Provided material:
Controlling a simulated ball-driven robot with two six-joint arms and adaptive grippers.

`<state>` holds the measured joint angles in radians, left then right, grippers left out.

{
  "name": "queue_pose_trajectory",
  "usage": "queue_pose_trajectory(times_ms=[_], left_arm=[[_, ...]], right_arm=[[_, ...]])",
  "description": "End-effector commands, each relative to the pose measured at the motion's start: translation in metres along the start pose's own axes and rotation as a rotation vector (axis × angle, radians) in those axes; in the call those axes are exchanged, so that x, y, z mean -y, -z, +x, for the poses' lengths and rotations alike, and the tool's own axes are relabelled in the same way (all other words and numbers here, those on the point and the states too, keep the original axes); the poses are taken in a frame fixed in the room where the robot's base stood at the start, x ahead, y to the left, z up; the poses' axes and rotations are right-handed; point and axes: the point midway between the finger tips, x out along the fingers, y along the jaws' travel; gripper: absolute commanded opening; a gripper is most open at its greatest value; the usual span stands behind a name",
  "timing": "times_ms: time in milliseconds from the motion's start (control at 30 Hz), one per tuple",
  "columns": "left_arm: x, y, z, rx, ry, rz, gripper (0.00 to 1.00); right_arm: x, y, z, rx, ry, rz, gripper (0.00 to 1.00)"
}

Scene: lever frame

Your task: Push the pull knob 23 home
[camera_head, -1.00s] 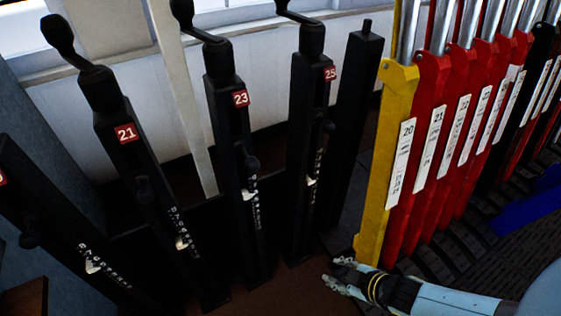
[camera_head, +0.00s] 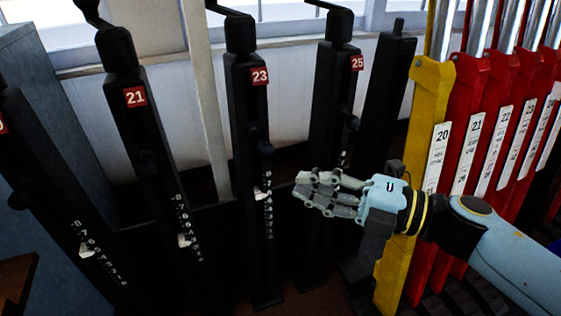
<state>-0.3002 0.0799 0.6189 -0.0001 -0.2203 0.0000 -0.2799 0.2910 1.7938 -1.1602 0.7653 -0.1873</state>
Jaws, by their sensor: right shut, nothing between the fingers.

Exercise: Set the data above down again exactly as given, with no pictures.

Expected answer:
Controlling a simulated ball-driven robot with two six-joint arms and adaptive grippers.

`<state>` holds the measured joint angles in radians, left then right, grippers left out.

{
  "name": "queue_pose_trajectory",
  "usage": "queue_pose_trajectory(times_ms=[_], left_arm=[[_, ...]], right_arm=[[_, ...]])",
  "description": "End-effector commands, each relative to the pose measured at the motion's start: translation in metres along the start pose's own axes and rotation as a rotation vector (axis × angle, radians) in those axes; in the call those axes are exchanged, so that x, y, z mean -y, -z, +x, for the poses' lengths and rotations alike, and the tool's own axes are relabelled in the same way (all other words and numbers here, those on the point and the states too, keep the original axes); the poses are taken in a frame fixed in the room where the robot's base stood at the start, x ahead, y to the left, z up; the poses' axes and rotations are right-handed; point and axes: the point midway between the finger tips, x out along the fingers, y along the jaws' travel; gripper: absolute commanded opening; a gripper is most open at its greatest value; the usual span stands behind a name",
  "timing": "times_ms: time in milliseconds from the motion's start (control at 30 Hz), one per tuple",
  "columns": "left_arm: x, y, z, rx, ry, rz, gripper (0.00 to 1.00); right_arm: x, y, z, rx, ry, rz, gripper (0.00 to 1.00)"
}

Scene: lever frame

Your task: Push the pull knob 23 home
[camera_head, -1.00s] 
[camera_head, +0.00s] 
<state>-0.3002 0.0799 0.6189 -0.0001 -0.2203 0.0000 -0.2799 0.2910 1.7938 -1.1602 0.7653 -0.1873</state>
Jaws, by their sensor: right shut, nothing between the fingers.

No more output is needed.